Dataset excerpts ->
-- START --
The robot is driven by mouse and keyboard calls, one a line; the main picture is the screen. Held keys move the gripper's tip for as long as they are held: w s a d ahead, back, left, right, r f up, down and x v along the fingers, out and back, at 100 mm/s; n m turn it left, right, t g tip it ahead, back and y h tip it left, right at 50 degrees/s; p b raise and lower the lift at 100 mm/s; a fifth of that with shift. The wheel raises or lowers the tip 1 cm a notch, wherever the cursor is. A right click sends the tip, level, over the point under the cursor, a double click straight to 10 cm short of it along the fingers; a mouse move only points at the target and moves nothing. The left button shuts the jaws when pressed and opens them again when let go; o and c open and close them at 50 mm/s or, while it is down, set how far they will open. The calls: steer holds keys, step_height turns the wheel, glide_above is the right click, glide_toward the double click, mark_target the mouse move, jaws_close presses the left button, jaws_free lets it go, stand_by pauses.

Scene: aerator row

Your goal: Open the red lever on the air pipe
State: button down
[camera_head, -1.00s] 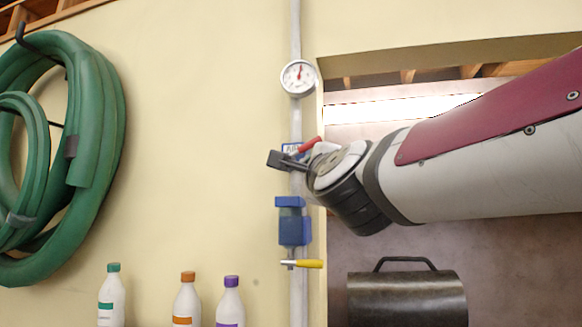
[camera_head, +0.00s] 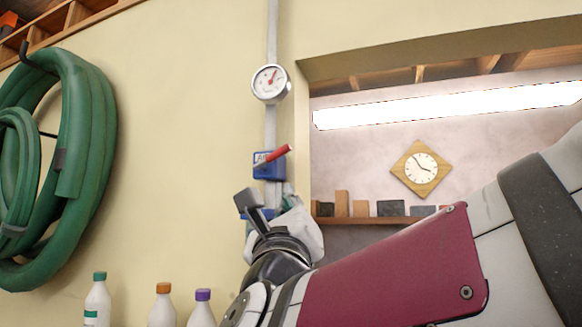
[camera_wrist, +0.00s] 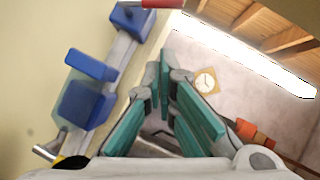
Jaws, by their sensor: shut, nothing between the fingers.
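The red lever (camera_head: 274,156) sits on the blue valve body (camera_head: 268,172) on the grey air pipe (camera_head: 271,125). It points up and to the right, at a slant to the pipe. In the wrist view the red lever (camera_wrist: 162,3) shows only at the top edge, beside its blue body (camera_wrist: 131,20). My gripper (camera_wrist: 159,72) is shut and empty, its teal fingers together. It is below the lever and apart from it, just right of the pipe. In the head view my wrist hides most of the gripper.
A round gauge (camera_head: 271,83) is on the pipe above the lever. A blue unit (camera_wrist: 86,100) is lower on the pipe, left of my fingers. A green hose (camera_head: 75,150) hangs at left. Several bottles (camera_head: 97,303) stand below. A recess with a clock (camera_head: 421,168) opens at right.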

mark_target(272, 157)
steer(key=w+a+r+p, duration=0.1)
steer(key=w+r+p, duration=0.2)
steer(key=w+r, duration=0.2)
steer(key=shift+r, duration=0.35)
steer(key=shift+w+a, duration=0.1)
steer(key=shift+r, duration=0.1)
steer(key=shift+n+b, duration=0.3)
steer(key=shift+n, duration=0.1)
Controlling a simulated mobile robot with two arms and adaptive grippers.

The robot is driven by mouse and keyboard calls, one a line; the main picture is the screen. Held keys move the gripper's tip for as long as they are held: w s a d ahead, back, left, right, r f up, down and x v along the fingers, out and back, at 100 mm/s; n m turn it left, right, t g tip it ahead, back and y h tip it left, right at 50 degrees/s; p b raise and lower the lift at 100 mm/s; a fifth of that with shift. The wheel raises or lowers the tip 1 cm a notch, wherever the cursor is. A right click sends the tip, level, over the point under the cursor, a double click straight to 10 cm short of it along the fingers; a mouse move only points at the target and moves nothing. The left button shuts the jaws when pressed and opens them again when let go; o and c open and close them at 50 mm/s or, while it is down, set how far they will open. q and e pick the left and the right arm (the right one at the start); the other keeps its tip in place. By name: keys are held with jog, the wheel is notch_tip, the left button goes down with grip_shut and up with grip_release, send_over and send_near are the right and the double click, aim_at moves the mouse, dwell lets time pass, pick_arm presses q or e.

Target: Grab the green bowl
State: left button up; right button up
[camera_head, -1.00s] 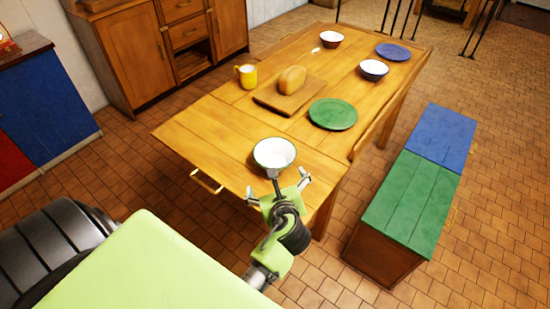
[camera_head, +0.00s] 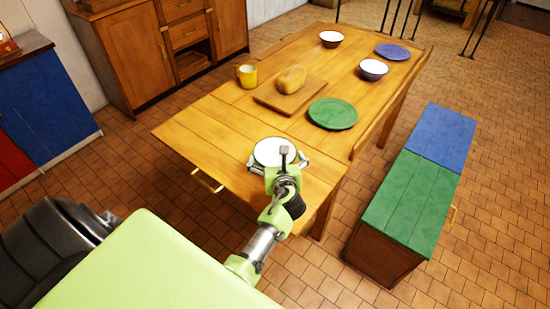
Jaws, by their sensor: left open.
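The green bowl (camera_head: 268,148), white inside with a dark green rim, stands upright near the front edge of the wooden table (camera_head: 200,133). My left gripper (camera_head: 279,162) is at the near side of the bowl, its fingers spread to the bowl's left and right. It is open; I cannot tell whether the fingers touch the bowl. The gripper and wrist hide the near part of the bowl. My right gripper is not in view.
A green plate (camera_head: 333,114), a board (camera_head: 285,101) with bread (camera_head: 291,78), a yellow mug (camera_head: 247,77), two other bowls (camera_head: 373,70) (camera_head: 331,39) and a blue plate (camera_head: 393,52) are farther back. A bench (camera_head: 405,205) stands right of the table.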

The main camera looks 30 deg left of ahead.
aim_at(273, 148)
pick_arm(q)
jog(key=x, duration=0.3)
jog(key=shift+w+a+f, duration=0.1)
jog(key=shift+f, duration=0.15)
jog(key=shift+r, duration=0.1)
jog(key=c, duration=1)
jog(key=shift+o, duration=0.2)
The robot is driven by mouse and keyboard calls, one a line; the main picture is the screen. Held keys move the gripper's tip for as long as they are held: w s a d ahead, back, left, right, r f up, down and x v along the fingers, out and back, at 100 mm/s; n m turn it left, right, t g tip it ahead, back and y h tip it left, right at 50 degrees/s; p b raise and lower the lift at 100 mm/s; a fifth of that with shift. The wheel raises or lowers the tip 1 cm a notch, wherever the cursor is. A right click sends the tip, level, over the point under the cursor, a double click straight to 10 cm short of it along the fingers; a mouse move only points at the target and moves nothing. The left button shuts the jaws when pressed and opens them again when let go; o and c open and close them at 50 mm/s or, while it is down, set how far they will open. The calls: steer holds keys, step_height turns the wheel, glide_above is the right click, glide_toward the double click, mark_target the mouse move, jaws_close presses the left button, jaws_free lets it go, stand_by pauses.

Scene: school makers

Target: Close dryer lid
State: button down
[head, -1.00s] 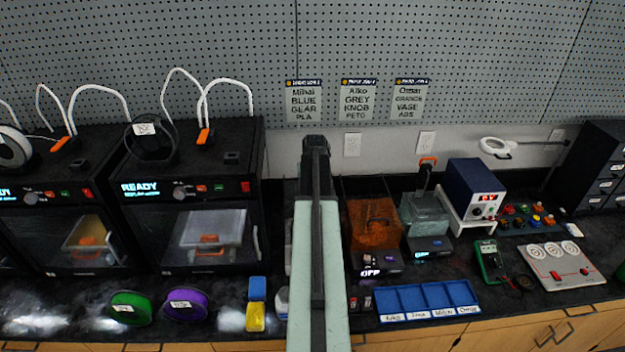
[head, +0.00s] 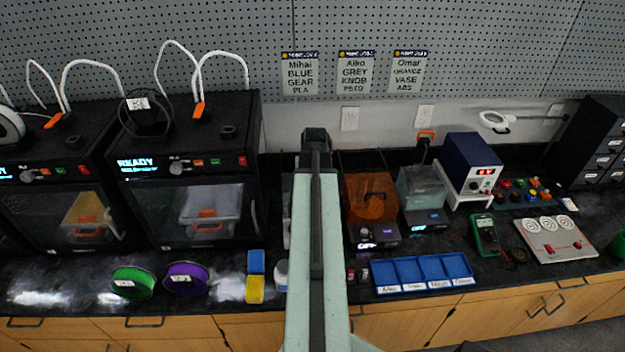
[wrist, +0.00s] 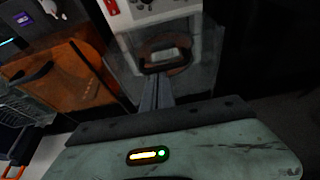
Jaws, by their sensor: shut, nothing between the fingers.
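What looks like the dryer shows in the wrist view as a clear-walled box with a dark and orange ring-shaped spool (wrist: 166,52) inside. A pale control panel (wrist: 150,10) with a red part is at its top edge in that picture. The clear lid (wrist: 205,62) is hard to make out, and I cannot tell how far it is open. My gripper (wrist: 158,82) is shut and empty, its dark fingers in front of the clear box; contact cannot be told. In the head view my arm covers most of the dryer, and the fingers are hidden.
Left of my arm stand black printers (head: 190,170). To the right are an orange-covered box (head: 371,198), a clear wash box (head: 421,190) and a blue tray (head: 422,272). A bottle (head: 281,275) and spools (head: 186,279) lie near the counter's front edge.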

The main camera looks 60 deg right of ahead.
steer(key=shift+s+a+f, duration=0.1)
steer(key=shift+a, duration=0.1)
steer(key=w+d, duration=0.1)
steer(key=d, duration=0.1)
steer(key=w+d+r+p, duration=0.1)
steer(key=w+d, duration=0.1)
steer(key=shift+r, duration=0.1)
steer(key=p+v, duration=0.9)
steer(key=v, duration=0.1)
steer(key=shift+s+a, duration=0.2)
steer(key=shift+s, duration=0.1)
-- END --
Take the material above and output only the lines from the one that contains "Scene: aerator row" through the one that contains "[camera_wrist, +0.00s]", ends included and images left out.

Scene: aerator row

Your goal: Open the red lever on the air pipe
State: button down
[camera_head, -1.00s] 
[camera_head, +0.00s] 
[camera_wrist, +0.00s] 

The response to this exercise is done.